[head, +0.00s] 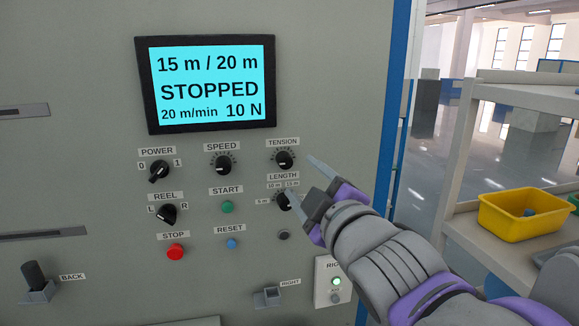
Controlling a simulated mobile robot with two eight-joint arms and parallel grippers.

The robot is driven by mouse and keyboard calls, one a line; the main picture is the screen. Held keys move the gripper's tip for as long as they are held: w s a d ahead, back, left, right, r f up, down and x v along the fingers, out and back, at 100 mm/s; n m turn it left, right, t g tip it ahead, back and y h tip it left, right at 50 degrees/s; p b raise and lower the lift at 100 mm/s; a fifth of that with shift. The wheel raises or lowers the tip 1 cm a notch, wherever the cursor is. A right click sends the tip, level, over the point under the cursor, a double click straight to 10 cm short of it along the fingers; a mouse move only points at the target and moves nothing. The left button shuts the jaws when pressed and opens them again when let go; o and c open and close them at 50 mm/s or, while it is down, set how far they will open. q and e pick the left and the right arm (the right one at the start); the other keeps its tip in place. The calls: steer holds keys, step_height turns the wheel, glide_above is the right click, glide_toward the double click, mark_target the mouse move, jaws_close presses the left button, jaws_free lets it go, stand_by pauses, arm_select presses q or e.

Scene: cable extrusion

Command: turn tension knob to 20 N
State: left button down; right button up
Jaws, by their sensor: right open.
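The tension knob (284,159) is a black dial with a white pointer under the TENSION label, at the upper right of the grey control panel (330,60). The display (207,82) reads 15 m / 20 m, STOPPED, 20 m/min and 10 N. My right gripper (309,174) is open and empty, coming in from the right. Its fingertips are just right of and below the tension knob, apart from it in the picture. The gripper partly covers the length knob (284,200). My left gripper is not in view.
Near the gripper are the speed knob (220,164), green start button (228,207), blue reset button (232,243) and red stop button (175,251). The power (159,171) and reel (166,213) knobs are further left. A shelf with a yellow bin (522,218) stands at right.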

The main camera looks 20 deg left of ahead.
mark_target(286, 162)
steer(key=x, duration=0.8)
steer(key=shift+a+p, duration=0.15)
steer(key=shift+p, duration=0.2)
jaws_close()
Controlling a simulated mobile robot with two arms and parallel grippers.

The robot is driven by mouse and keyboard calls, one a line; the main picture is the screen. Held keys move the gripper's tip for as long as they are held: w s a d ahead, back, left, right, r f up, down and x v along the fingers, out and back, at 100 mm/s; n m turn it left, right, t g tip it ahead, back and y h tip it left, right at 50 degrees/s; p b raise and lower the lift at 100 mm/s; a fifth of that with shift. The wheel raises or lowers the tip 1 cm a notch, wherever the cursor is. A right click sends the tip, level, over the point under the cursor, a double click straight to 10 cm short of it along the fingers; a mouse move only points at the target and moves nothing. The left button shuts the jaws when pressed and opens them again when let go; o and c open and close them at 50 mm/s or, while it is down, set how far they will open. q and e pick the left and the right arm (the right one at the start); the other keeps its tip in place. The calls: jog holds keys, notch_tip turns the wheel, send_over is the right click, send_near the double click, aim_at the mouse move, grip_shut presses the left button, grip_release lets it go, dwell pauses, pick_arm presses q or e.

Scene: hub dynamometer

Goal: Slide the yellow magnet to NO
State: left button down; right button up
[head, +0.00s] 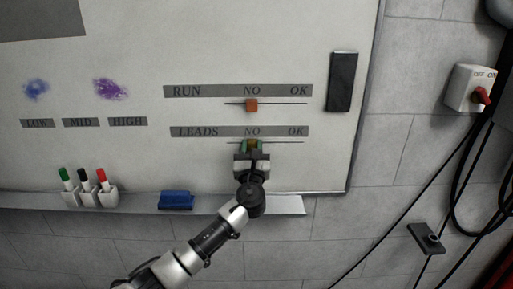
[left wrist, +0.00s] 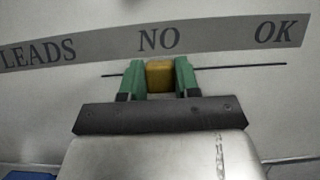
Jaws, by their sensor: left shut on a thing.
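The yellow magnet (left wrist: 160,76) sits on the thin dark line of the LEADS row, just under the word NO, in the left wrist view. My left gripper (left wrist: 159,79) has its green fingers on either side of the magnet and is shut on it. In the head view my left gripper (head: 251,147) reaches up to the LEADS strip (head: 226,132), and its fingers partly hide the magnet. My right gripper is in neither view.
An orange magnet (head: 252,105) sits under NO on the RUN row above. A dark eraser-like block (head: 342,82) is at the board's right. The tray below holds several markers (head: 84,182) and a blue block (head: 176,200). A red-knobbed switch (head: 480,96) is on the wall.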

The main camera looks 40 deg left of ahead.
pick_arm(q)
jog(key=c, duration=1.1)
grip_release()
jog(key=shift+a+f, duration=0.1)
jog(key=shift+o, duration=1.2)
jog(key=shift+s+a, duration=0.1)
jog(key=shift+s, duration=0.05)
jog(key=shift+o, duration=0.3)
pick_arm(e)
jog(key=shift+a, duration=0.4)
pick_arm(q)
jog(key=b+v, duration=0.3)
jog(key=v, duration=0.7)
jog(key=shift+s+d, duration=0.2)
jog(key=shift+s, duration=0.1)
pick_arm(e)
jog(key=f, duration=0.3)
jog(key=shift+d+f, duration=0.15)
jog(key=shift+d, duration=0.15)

######

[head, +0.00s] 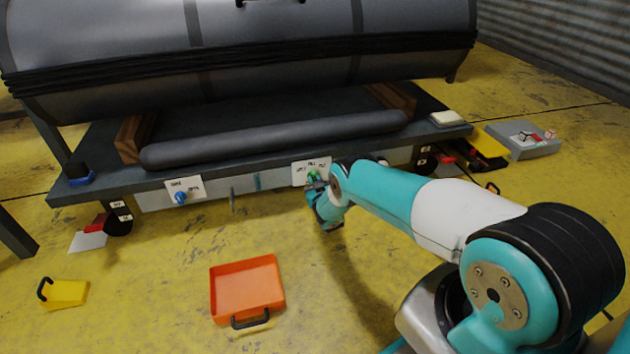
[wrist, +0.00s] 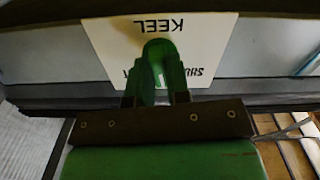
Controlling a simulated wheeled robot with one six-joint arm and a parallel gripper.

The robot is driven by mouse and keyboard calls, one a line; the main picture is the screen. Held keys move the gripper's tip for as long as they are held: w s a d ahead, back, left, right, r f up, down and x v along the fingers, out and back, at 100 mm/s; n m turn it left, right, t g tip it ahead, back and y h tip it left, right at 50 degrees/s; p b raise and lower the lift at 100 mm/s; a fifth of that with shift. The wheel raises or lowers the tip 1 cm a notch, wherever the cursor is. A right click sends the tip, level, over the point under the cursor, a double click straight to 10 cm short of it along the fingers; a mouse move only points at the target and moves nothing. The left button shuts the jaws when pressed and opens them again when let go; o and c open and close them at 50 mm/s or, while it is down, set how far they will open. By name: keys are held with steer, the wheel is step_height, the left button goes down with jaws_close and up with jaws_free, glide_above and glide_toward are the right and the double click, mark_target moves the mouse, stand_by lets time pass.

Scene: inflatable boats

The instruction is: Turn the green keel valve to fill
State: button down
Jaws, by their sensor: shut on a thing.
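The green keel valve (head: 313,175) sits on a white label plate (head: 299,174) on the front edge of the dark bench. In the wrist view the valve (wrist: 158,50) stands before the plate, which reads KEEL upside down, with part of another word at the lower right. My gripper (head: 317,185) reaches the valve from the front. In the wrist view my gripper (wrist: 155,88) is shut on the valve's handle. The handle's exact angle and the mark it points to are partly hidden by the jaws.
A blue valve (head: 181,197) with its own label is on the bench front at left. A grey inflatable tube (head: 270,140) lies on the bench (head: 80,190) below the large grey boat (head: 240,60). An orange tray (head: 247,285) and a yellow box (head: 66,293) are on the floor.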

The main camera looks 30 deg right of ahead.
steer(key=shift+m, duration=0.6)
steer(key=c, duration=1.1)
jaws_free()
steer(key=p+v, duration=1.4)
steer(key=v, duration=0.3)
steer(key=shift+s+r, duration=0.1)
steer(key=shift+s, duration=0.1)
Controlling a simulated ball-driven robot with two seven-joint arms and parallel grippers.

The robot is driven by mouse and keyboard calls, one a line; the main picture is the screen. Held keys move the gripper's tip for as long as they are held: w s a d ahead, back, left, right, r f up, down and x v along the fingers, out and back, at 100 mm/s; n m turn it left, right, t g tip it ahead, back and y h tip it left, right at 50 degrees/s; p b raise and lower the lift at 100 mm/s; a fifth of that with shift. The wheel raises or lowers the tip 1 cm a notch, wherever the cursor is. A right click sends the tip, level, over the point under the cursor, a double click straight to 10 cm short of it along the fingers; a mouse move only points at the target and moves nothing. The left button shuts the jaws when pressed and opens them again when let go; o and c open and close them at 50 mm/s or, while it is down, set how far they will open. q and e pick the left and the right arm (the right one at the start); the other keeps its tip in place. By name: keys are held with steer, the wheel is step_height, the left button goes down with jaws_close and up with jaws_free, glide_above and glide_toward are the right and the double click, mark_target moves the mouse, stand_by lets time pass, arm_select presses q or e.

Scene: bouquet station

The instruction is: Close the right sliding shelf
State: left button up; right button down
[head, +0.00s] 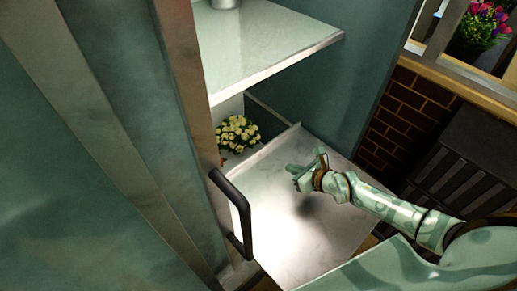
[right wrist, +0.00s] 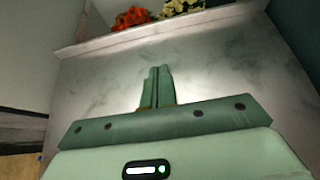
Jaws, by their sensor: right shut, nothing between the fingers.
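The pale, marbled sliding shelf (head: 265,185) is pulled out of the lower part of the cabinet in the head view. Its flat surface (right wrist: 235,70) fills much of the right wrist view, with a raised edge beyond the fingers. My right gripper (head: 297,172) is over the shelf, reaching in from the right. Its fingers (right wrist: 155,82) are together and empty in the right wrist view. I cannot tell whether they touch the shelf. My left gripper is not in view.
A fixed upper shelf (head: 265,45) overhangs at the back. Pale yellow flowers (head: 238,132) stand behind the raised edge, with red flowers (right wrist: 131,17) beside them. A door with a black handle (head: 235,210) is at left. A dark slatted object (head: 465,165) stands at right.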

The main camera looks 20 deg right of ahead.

######

List all lines in the material containing the string "parallel".

Controlling a simulated mobile robot with two eight-joint arms and parallel grippers.
Controlling a simulated mobile robot with two arms and parallel grippers.
Controlling a simulated wheeled robot with one six-joint arm and a parallel gripper.
Controlling a simulated ball-driven robot with two seven-joint arms and parallel grippers.

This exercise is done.